(What is asked): Set down each line of the data below exactly as it stands, dropping the pictures.

^^^^^^^^^^^^^^^^

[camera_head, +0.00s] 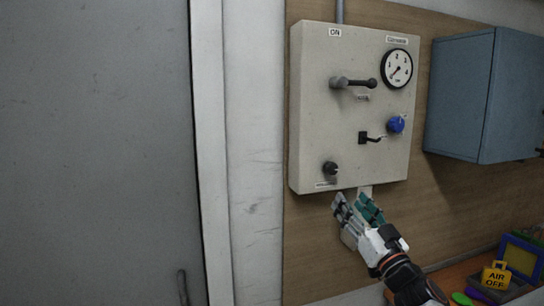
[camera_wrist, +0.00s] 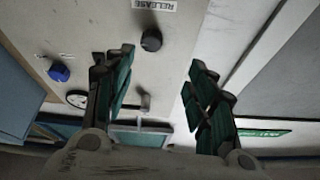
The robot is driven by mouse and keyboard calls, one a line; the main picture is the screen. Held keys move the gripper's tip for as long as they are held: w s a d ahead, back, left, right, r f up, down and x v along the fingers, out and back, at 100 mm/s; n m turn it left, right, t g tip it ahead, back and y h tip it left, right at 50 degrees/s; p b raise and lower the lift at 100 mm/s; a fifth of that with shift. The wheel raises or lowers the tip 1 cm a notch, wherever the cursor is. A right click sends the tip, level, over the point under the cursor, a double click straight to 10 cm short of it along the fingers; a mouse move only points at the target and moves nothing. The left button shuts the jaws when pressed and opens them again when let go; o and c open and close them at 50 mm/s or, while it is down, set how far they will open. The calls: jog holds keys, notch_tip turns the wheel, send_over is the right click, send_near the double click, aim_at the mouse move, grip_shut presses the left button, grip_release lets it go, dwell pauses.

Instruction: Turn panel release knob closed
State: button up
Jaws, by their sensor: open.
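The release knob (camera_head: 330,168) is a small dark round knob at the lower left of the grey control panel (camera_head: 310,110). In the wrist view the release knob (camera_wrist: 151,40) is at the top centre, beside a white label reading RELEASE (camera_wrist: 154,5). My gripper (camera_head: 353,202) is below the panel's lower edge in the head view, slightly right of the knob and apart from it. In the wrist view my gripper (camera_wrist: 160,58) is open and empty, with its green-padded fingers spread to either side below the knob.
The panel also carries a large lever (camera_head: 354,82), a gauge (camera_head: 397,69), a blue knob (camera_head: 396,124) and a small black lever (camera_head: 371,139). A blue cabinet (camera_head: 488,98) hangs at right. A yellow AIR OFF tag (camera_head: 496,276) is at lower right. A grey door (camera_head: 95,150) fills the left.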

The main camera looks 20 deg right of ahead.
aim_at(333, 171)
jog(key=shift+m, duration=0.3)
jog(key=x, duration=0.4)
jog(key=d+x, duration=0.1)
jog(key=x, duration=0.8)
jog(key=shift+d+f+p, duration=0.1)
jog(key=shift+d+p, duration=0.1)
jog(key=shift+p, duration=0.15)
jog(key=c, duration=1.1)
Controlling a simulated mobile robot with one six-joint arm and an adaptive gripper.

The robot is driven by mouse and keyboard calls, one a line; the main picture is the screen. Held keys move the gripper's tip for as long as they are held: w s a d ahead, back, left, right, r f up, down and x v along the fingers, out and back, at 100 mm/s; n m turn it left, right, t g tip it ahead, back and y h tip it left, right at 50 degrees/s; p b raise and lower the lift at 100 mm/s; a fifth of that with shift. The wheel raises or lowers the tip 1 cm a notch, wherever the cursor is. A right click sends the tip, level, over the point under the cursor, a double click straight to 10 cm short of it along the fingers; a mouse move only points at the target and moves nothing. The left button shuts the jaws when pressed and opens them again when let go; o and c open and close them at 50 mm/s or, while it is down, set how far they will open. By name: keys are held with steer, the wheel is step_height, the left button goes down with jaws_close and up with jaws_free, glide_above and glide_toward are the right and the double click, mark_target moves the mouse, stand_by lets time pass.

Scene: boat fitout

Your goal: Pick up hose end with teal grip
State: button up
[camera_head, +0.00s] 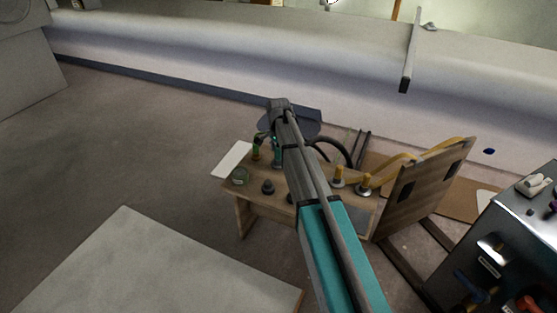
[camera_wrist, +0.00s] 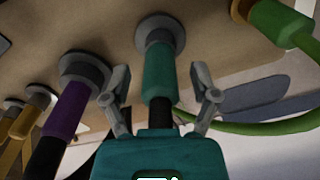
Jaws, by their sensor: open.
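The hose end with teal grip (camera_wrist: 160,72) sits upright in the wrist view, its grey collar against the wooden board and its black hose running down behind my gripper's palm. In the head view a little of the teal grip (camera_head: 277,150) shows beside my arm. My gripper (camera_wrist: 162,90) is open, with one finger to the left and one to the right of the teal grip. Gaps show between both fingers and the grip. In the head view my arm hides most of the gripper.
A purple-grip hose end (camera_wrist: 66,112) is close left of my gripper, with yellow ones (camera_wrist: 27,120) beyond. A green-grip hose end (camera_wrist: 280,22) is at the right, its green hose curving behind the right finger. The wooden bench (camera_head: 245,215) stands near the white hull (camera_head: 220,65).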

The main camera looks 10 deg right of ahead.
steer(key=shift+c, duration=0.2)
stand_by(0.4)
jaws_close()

^^^^^^^^^^^^^^^^

(Solution to the exercise):
[camera_head, +0.00s] 
[camera_wrist, +0.00s] 
The robot is driven by mouse and keyboard calls, one a line; the main picture is the screen. Held keys move the gripper's tip for as long as they are held: w s a d ahead, back, left, right, r f up, down and x v along the fingers, out and back, at 100 mm/s; n m turn it left, right, t g tip it ahead, back and y h tip it left, right at 50 degrees/s; p b raise and lower the lift at 100 mm/s; a fifth of that with shift. The wheel raises or lowers the tip 1 cm a notch, wherever the cursor is. A right click sends the tip, level, over the point under the cursor, a double click straight to 10 cm short of it along the fingers; a mouse move only points at the target and moves nothing. The left button shuts the jaws when pressed and opens them again when let go; o and c open and close them at 50 mm/s or, while it is down, set how far they will open. The calls: jog holds keys, notch_tip turns the wheel, send_over is the right click, send_near the double click, aim_at the mouse move, grip_shut presses the left button, grip_release lets it go, dwell pauses.

Instruction: Turn panel release knob closed
State: button up
Jaws, by their sensor: open.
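The release knob (camera_head: 330,168) is a small dark round knob at the lower left of the grey control panel (camera_head: 310,110). In the wrist view the release knob (camera_wrist: 151,40) is at the top centre, beside a white label reading RELEASE (camera_wrist: 154,5). My gripper (camera_head: 353,202) is below the panel's lower edge in the head view, slightly right of the knob and apart from it. In the wrist view my gripper (camera_wrist: 160,58) is open and empty, with its green-padded fingers spread to either side below the knob.
The panel also carries a large lever (camera_head: 354,82), a gauge (camera_head: 397,69), a blue knob (camera_head: 396,124) and a small black lever (camera_head: 371,139). A blue cabinet (camera_head: 488,98) hangs at right. A yellow AIR OFF tag (camera_head: 496,276) is at lower right. A grey door (camera_head: 95,150) fills the left.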

The main camera looks 20 deg right of ahead.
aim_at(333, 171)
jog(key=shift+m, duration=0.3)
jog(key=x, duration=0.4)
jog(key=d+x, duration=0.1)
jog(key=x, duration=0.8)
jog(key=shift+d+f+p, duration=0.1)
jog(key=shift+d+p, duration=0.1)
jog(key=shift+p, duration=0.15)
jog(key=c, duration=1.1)
Controlling a simulated mobile robot with one six-joint arm and an adaptive gripper.

The robot is driven by mouse and keyboard calls, one a line; the main picture is the screen. Held keys move the gripper's tip for as long as they are held: w s a d ahead, back, left, right, r f up, down and x v along the fingers, out and back, at 100 mm/s; n m turn it left, right, t g tip it ahead, back and y h tip it left, right at 50 degrees/s; p b raise and lower the lift at 100 mm/s; a fifth of that with shift. The wheel raises or lowers the tip 1 cm a notch, wherever the cursor is. A right click sends the tip, level, over the point under the cursor, a double click straight to 10 cm short of it along the fingers; a mouse move only points at the target and moves nothing. The left button shuts the jaws when pressed and opens them again when let go; o and c open and close them at 50 mm/s or, while it is down, set how far they will open. By name: keys are held with steer, the wheel is step_height, the left button goes down with jaws_close and up with jaws_free, glide_above and glide_toward are the right and the double click, mark_target moves the mouse, stand_by lets time pass.

Scene: boat fitout

Your goal: Pick up hose end with teal grip
State: button up
[camera_head, +0.00s] 
[camera_wrist, +0.00s] 
Jaws, by their sensor: open.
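The hose end with teal grip (camera_wrist: 160,72) sits upright in the wrist view, its grey collar against the wooden board and its black hose running down behind my gripper's palm. In the head view a little of the teal grip (camera_head: 277,150) shows beside my arm. My gripper (camera_wrist: 162,90) is open, with one finger to the left and one to the right of the teal grip. Gaps show between both fingers and the grip. In the head view my arm hides most of the gripper.
A purple-grip hose end (camera_wrist: 66,112) is close left of my gripper, with yellow ones (camera_wrist: 27,120) beyond. A green-grip hose end (camera_wrist: 280,22) is at the right, its green hose curving behind the right finger. The wooden bench (camera_head: 245,215) stands near the white hull (camera_head: 220,65).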

The main camera looks 10 deg right of ahead.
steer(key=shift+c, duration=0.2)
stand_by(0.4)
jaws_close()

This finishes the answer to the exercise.